Let $\underline w$ and $\underline t$ two fixed vectors and $$ T:E_3\longrightarrow E_3, \qquad T(\underline x):=(\underline x\cdot \underline t)\underline w. $$ Find possible eigenvalues and eigenvectors of $T$ without solving any secular equation.

My attempt. By definition, $\lambda$ is an eigenvalue of $T$ if there exists $\underline x\neq0$ such that $$ T(\underline x)=(\underline x\cdot\underline t)\underline w=\lambda\underline x, $$ that is $(\underline x\cdot\underline t)\underline w-\lambda\underline x=\underline 0$. But how can I proceed now?

Thank You

Answer 1

Suppose that $T$ is not trivial, remark that $w$ and $x$ must be colinear, s $w$ is the unique eigenvector and the eigenvalue is $(w.t)$.

Answer 2

Hint If $\bf w$ and both coefficients $({\bf x} \cdot {\bf t})$ and $\lambda$ are nonzero, then the identity $({\bf x} \cdot {\bf t}) {\bf w} - \lambda {\bf x} = {\bf 0}$ says that $\bf w$ and $\bf x$ are linearly dependent.

Answer 3

Assume that $\underline w$ and $\underline t$ are both nonzero, otherwise the problem is trivial. $T$ maps every input to a scalar multiple of $\underline w$, so the only possibilities for eigenspaces of $T$ are the span of $\underline w$ and the kernel of $T$.

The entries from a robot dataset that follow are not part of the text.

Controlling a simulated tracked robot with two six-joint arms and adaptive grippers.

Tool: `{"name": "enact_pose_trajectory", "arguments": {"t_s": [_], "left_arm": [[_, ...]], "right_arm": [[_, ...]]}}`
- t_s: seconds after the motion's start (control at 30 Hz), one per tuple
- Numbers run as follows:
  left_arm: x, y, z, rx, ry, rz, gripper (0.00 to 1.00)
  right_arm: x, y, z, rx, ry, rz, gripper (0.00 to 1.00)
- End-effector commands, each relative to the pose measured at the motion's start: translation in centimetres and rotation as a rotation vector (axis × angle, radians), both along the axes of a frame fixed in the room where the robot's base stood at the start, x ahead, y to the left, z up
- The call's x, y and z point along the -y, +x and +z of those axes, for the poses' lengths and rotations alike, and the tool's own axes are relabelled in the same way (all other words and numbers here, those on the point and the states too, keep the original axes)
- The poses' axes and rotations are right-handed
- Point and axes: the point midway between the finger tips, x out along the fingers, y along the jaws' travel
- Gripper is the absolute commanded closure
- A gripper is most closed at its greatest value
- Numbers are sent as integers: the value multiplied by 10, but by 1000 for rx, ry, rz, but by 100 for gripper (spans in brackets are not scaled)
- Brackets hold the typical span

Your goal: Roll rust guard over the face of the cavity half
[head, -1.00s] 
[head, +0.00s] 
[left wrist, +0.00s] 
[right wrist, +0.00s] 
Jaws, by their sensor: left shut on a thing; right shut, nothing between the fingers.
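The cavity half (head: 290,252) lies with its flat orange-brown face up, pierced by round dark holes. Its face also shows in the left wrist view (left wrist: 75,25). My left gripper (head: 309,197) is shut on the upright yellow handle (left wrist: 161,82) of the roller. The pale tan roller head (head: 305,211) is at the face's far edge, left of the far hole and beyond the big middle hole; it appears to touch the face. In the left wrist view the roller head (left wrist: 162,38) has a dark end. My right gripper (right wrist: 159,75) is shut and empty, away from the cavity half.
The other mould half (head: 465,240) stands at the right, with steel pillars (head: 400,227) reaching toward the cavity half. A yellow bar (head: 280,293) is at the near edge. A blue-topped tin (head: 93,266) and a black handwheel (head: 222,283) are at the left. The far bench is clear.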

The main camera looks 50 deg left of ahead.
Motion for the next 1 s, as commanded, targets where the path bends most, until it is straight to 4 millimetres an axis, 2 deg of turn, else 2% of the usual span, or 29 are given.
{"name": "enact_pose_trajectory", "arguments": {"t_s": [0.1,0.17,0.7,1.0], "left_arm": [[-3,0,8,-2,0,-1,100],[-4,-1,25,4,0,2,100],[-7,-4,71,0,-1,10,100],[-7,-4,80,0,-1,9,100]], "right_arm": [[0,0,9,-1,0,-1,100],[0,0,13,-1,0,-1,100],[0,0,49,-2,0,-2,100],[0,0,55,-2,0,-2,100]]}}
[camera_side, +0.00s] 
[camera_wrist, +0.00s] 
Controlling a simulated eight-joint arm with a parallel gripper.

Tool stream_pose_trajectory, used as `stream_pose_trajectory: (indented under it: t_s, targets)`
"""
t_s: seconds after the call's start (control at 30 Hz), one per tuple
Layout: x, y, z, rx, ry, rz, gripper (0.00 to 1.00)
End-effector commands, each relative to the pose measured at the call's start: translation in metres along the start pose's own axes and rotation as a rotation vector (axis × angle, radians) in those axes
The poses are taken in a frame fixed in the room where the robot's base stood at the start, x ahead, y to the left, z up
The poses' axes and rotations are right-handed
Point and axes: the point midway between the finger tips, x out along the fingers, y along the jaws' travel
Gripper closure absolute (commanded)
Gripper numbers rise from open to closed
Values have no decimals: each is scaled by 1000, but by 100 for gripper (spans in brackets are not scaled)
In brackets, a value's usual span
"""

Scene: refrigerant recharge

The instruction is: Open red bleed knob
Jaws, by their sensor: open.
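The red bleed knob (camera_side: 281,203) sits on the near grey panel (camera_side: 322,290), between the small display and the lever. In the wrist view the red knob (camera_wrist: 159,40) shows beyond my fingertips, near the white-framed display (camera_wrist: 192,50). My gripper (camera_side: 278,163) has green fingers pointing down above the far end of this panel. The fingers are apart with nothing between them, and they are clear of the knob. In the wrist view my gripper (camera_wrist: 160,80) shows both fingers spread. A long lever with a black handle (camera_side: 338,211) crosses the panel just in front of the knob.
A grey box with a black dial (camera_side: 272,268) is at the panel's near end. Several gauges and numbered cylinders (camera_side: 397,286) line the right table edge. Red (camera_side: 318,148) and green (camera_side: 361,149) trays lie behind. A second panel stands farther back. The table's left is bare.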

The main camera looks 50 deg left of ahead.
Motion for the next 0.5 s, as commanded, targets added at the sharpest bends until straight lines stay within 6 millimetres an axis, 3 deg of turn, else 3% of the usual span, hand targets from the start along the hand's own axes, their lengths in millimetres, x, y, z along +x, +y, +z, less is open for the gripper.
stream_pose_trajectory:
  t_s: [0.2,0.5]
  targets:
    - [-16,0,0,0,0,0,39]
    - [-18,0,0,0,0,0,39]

For the first, you have by linearity of the dot product $T(k\underline w)=(k\underline w\cdot\underline t)\underline w = (\underline w\cdot\underline t)(k\underline w)$, which gives you one eigenvalue of $T$ and its corresponding eigenspace.

For the second, since $\underline w\ne 0$, $(\underline x\cdot\underline t)\underline w=0$ iff $\underline x\cdot\underline t = 0$, so the kernel of $T$ consists of all vectors orthogonal to $\underline t$. These are all eigenvectors of $T$ with eigenvalue zero.